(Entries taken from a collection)
· · · · · · ·
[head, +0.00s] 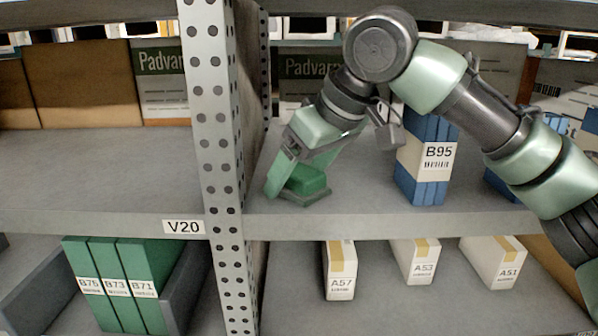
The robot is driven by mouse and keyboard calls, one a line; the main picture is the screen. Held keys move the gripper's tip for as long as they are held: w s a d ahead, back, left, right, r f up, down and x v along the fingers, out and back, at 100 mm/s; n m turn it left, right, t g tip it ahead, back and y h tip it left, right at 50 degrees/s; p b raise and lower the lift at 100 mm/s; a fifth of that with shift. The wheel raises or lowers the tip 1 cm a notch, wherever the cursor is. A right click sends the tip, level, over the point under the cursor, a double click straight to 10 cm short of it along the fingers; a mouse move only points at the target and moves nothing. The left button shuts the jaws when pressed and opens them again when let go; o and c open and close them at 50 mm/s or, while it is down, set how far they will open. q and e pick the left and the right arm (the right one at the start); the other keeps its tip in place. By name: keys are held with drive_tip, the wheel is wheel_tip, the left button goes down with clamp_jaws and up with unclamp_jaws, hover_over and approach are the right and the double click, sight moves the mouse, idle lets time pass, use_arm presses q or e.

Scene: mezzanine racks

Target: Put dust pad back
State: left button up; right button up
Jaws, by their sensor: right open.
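A green pad, which looks like the dust pad (306,182), lies on the middle shelf just right of the perforated upright, on a thin grey-green base. My right gripper (292,178) reaches down to it from the upper right. Its jaws are open, with one green finger at the pad's left side and the other behind or above it. I cannot tell whether the fingers touch the pad. My left gripper is out of view.
The perforated upright (212,120) stands close left of my right gripper. A blue box labelled B95 (427,190) stands to the right on the same shelf. Green binders (115,290) and white boxes (340,268) sit on the shelf below. The middle shelf's left bay has free room.

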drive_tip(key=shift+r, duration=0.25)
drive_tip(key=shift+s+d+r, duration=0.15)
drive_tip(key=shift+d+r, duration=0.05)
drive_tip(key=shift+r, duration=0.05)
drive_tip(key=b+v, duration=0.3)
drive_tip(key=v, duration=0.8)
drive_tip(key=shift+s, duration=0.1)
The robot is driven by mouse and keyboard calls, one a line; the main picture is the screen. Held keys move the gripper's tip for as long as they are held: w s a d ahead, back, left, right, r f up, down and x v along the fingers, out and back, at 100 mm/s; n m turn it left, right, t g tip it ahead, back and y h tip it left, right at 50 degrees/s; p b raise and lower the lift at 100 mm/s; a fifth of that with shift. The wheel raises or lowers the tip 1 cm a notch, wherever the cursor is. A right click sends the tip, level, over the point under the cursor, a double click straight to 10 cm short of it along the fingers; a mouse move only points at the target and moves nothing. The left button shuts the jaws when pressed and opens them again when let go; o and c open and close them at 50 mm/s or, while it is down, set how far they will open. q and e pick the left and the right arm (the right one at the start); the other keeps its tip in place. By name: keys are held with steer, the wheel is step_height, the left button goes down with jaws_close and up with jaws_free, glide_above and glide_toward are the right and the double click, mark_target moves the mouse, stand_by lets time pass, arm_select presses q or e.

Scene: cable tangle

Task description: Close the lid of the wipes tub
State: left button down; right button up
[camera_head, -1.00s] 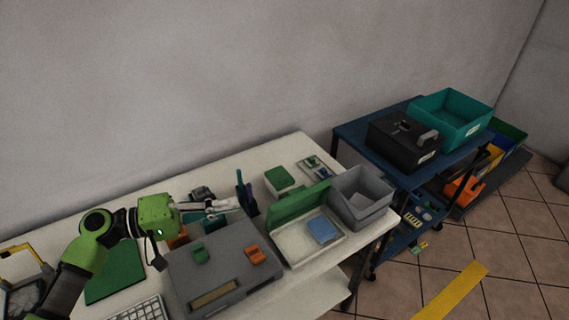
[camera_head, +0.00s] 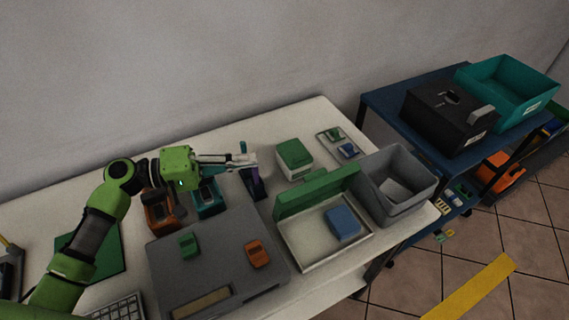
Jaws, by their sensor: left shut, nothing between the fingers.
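A small white tub with a green top (camera_head: 294,159) stands near the back of the white table; its lid looks shut from here. A wider, shallow white box (camera_head: 297,242) with a raised green lid (camera_head: 318,192) stands in front of it and holds a blue block (camera_head: 342,223). I cannot tell for sure which of the two is the wipes tub. My left gripper (camera_head: 252,158) is shut and empty, just left of the small tub and apart from it, over a dark holder. My right gripper is out of view.
A dark holder (camera_head: 256,186) stands under my left fingertips. A grey case (camera_head: 215,258) with a green and an orange item on it lies in front. A grey bin (camera_head: 400,190) stands right of the shallow box. A small tray (camera_head: 338,147) is at the back right.

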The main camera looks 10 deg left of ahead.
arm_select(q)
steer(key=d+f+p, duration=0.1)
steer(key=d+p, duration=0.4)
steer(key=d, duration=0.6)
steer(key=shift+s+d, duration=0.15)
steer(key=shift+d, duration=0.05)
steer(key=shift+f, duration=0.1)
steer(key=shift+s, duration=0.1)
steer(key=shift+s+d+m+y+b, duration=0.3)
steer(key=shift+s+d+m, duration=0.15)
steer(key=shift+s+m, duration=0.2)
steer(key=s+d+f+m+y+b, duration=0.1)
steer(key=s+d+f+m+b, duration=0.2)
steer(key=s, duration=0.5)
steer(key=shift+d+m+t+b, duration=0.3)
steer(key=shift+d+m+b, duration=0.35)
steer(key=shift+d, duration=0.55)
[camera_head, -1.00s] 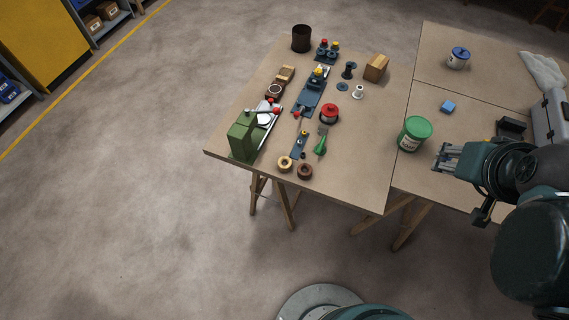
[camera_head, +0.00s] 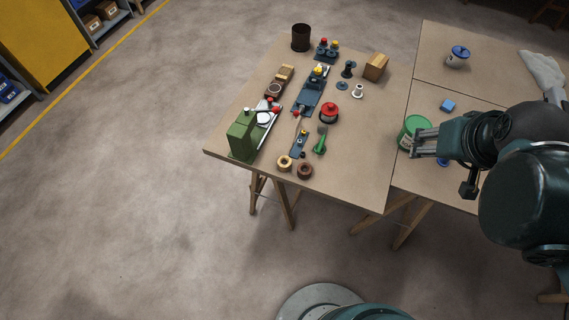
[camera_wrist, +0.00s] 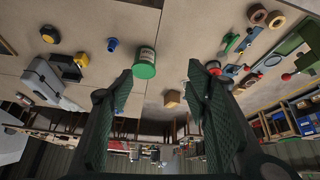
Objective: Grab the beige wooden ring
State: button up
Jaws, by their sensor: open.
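The beige wooden ring (camera_head: 284,162) lies flat near the front edge of the left table, just left of a darker brown ring (camera_head: 305,170). In the wrist view two rings show at the top right; the lighter one (camera_wrist: 276,19) is beside the browner one (camera_wrist: 257,14). My gripper (camera_head: 416,142) is open and empty, over the right table by the green tub, well to the right of the rings. Its fingers frame the lower middle of the wrist view (camera_wrist: 165,90).
The green tub (camera_head: 411,130) is right by my gripper and partly hidden by it. A green machine (camera_head: 243,136), a red-topped pot (camera_head: 328,112), a green-handled tool (camera_head: 320,140) and a wooden block (camera_head: 376,67) stand on the left table. Its front right area is clear.

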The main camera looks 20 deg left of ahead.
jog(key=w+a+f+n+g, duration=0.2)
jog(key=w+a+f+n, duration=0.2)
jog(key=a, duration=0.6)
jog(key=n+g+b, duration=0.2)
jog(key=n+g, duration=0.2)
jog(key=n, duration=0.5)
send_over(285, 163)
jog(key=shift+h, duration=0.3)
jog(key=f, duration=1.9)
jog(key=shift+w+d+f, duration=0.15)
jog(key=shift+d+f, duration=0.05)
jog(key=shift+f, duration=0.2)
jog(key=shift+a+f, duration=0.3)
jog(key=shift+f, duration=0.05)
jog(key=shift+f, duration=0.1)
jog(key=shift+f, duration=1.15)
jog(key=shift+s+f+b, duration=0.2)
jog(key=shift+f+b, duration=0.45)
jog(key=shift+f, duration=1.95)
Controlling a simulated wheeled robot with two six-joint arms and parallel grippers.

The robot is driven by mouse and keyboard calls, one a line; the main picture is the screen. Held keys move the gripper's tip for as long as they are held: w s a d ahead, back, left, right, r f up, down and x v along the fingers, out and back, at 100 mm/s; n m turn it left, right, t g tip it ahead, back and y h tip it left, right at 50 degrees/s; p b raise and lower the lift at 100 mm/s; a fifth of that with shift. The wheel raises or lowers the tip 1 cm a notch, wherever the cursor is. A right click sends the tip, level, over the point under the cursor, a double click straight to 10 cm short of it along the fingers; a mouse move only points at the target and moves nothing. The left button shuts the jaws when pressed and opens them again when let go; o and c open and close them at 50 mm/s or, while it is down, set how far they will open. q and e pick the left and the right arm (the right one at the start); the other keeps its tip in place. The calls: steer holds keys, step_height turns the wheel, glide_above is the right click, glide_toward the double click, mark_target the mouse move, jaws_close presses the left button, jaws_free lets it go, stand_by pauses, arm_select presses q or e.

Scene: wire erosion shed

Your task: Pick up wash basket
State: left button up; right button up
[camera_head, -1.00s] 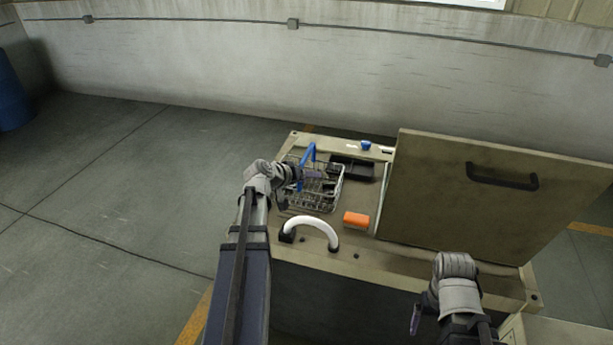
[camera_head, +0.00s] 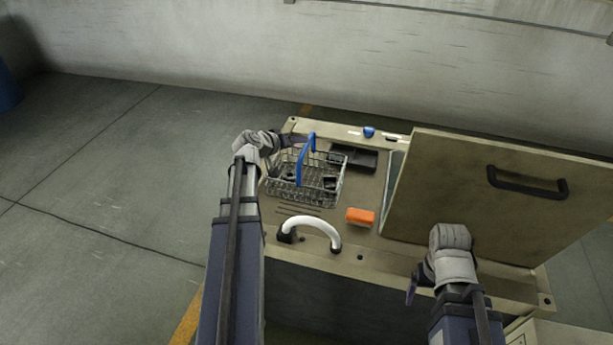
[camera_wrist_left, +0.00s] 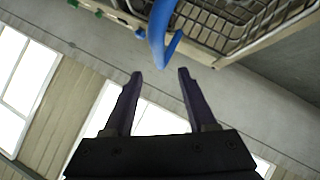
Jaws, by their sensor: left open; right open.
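The wash basket (camera_head: 272,187) is a wire basket with an upright blue handle (camera_head: 299,168), on the left part of the beige worktop. Small dark parts show inside it. My left gripper (camera_head: 300,141) is at the basket's far left side, near the top of the handle. In the left wrist view the left gripper (camera_wrist_left: 158,75) is open and empty, with the blue handle (camera_wrist_left: 158,35) just beyond its fingertips and the basket's wire mesh (camera_wrist_left: 215,25) behind. My right gripper (camera_head: 411,291) is over the worktop's front edge, well right of the basket; its fingers are small and partly hidden.
A white curved handle (camera_head: 313,223) stands at the worktop's front, with an orange block (camera_head: 360,217) to its right. A black tray (camera_head: 362,160) and a blue knob (camera_head: 369,132) lie behind. A large raised panel (camera_head: 450,180) with a black handle blocks the right.

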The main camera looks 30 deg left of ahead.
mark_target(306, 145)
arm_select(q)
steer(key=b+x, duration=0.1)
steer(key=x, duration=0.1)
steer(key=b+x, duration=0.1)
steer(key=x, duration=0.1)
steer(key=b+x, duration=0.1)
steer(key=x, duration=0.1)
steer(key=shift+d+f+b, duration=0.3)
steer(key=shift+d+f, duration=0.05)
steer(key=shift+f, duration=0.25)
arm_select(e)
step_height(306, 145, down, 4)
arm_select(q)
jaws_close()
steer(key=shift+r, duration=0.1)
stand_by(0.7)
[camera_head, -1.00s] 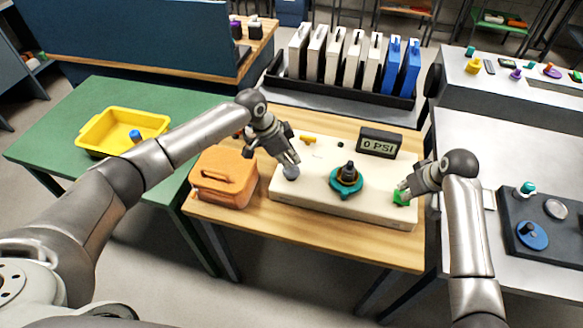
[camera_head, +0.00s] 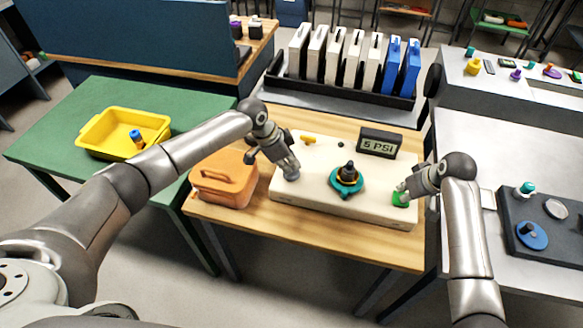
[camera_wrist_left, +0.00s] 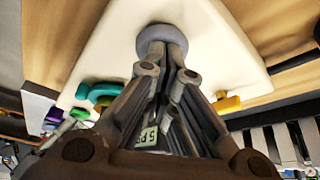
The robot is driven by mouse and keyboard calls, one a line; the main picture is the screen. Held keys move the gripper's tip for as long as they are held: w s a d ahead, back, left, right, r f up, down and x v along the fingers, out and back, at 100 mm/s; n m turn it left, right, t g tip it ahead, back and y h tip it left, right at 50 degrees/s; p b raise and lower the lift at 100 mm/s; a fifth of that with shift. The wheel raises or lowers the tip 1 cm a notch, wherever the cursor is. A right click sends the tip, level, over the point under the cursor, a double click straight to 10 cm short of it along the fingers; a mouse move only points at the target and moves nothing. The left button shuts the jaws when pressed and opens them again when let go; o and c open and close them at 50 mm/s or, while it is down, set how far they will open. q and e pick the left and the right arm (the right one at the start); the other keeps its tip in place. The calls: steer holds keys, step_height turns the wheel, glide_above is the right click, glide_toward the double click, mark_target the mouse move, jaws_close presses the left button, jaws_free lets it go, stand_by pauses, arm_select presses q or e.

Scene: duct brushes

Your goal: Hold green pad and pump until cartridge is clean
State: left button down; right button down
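The cream bench unit (camera_head: 310,205) lies on the wooden table. My left gripper (camera_head: 290,170) has its fingertips down at the round grey pump knob (camera_head: 291,176) on the unit's left. In the left wrist view its fingers (camera_wrist_left: 164,55) are together against the grey knob (camera_wrist_left: 162,34), not around it. My right gripper (camera_head: 403,188) is down at the green pad (camera_head: 400,198), partly covering it; its finger gap is too small to read. A dark cartridge-like piece (camera_head: 348,170) stands upright in a teal ring (camera_head: 346,186). The display (camera_head: 379,142) reads 5 PSI.
An orange case (camera_head: 223,180) sits left of the unit. A yellow tray (camera_head: 95,140) on the green table holds a blue-topped piece (camera_head: 136,136). A black rack (camera_head: 330,90) with white and blue panels stands behind. A yellow piece (camera_head: 308,140) lies at the unit's back edge.

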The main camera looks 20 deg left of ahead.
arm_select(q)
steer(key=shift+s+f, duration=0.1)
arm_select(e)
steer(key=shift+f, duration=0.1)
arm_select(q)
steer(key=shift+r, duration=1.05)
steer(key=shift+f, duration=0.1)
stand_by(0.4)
· · · · · · ·
● What you will do:
Copy every line in the listing above where the string "Your" turns up.

● Solution:
Your task: Pick up wash basket
Your goal: Hold green pad and pump until cartridge is clean

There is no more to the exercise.